But I don’t expect a catastrophic drop. To a great extent, prices and mortgage rates are now governed by the authorities — Fed, government, etc. This used to be called a “socialist” model. I really don’t see how 30-year mortgage rates can stay at 5%, but there they are. But 96% of all mortgages are now made/guaranteed by the government in one form or another. Mortgage rates are low, what I would consider a steal. Hence social policy has supported home prices and insisted that interest rates be low. Since we’re largely operating on a socialist rather than a market model, I don’t see home prices going down much more.
Us: Will this hold up all values?
Chris : The only exception is the high end, which I expect to keep falling, because jumbo mortgages can’t be passed on to Fannie/Freddie, and also because there are fewer move-up buyers (for instance when someone buys a foreclosure there is no seller to move up). But I do see a long, draggy, and bumpy bottom, extending through 2011 or even 2012. This will be an inventory-driven bottom, as the current and especially shadow inventory gets worked through. That includes resets, modifications that failed (quote a lot of them), unemployment driven sales and foreclosures, and so on. It will take a while to work through all of this and get back to “normal” market conditions.
Us: And Orange County?
Chris: I believe that Orange County will be the first to recover in real estate. It is the “first choice” area, and recovered early last time. People only went to the Inland Empire after they were priced out of OC, and the inland areas didn’t really catch on fire until 2003. That is, Orange County is the canary in the coal mine. A successful project will signal the beginnings of the next upturn. But we’re not there yet.
Us: So when does the ugliness end?
Chris: I see significant price rises starting in (or near) 2013 and going on for several years after that. It will begin in first-choice areas such as Orange County in particular, with second choice areas (Inland Empire) not catching on until later.

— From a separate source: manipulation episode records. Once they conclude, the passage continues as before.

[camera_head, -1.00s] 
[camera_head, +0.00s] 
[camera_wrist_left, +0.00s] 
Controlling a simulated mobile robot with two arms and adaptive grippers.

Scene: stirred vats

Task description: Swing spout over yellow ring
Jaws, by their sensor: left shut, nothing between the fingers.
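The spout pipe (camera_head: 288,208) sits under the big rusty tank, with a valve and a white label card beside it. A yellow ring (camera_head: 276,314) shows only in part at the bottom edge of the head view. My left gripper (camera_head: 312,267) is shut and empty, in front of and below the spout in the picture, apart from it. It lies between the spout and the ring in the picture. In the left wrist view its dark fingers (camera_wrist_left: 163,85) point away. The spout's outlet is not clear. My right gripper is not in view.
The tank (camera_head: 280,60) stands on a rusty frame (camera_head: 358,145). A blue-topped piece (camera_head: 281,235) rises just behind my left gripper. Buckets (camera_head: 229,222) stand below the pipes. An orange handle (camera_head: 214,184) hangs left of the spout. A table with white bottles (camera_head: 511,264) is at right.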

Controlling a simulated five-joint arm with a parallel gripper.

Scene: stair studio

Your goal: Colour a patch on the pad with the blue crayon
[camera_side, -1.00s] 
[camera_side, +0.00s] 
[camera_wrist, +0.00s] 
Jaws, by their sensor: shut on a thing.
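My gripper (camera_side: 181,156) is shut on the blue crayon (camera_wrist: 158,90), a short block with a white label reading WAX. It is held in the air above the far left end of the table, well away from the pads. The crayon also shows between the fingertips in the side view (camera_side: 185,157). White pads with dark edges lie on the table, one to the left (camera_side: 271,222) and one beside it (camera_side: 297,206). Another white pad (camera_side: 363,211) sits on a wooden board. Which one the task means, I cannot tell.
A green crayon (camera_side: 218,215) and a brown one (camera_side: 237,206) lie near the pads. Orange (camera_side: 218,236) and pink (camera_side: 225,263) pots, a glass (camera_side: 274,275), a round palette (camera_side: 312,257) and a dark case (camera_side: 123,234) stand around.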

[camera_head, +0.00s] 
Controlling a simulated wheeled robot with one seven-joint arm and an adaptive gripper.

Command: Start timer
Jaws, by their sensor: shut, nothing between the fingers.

There are two reasons for this upcoming bull market. First, home prices in Southern California are cyclically undervalued. They were clearly overvalued in the boom (kept especially high by generous lending, which made such prices possible) but now they are below the 20 to 30 year trend line. I am telling my friends to buy. For some of them, if they don’t buy 2010-2012 they never will be able to buy.
…
Its different in the OC
That’s what Gary Watts used to regularly assure us, until he was heard no more. I personally have never put much stock in real estate forecasts, unless they are gloomy.
Orange County & California Real Estate Economic Forecasts and Relevant Real Estate Information
Gary Watts - Orange County Real Estate Economist
October 2007 ~ Gary Watts
The “Real” State of Real Estate
June 2007 ~ Gary Watts
Mid Year Economic Forecast - Report 2007
October 2006 ~ Gary Watts
Orange County Real Estate Outlook 2006 - 2007
July 28, 2006 ~ Gary Watts
Mid Year Economic Forecast 2006
March 7, 2006 ~ Gary Watts
Mid Year Economic Forecast 2006
December 2005 ~ Gary Watts
“Why the Housing Bubble is Bogus!”
I might be priced out forever!
Eventually I will be priced out forever since my income will be zero. Course I will be dead so my consumption will be zero; but that’s beside the point.
Nice catch.
@REhobbyist, I’m going to North San Diego or South OC. Not sure where just yet. However, expect the socialists in Cali will screw up the tax structure enough that the business moves out. Of course the military portion might go away as well.
Priced Out Forever would make a good epitaph.
+1
If California continues to go the way it is going, only the limousine socialists and the poor people will be living there. It would be a feudal system.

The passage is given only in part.